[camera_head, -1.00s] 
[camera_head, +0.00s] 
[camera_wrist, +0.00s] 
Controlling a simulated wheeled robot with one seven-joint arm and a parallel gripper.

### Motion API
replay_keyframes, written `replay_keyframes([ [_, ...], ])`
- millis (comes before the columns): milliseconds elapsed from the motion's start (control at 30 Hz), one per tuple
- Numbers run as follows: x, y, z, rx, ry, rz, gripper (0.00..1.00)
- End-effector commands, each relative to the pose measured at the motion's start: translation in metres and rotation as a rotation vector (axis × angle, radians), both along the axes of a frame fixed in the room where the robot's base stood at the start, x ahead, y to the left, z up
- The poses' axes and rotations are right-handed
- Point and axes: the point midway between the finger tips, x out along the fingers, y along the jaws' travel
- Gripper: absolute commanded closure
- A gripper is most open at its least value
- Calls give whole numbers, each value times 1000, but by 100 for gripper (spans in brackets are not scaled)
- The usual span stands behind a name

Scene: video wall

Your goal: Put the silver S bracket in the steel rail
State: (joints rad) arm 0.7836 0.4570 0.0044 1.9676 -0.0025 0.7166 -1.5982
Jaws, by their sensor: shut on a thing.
* * * * *
▸ **The exercise**: All of the data shown above must be copied exactly.

▸ **Reply to the task**:
[camera_head, -1.00s] 
[camera_head, +0.00s] 
[camera_wrist, +0.00s] 
Controlling a simulated wheeled robot with one seven-joint arm and a parallel gripper.

### Motion API
replay_keyframes, written `replay_keyframes([ [_, ...], ])`
- millis (comes before the columns): milliseconds elapsed from the motion's start (control at 30 Hz), one per tuple
- Numbers run as follows: x, y, z, rx, ry, rz, gripper (0.00..1.00)
- End-effector commands, each relative to the pose measured at the motion's start: translation in metres and rotation as a rotation vector (axis × angle, radians), both along the axes of a frame fixed in the room where the robot's base stood at the start, x ahead, y to the left, z up
- The poses' axes and rotations are right-handed
- Point and axes: the point midway between the finger tips, x out along the fingers, y along the jaws' travel
- Gripper: absolute commanded closure
- A gripper is most open at its least value
- Calls give whole numbers, each value times 1000, but by 100 for gripper (spans in brackets are not scaled)
- The usual span stands behind a name

Scene: video wall

Your goal: Put the silver S bracket in the steel rail
State: (joints rad) arm 0.7836 0.4570 0.0044 1.9676 -0.0025 0.7166 -1.5982
Jaws, by their sensor: shut on a thing.

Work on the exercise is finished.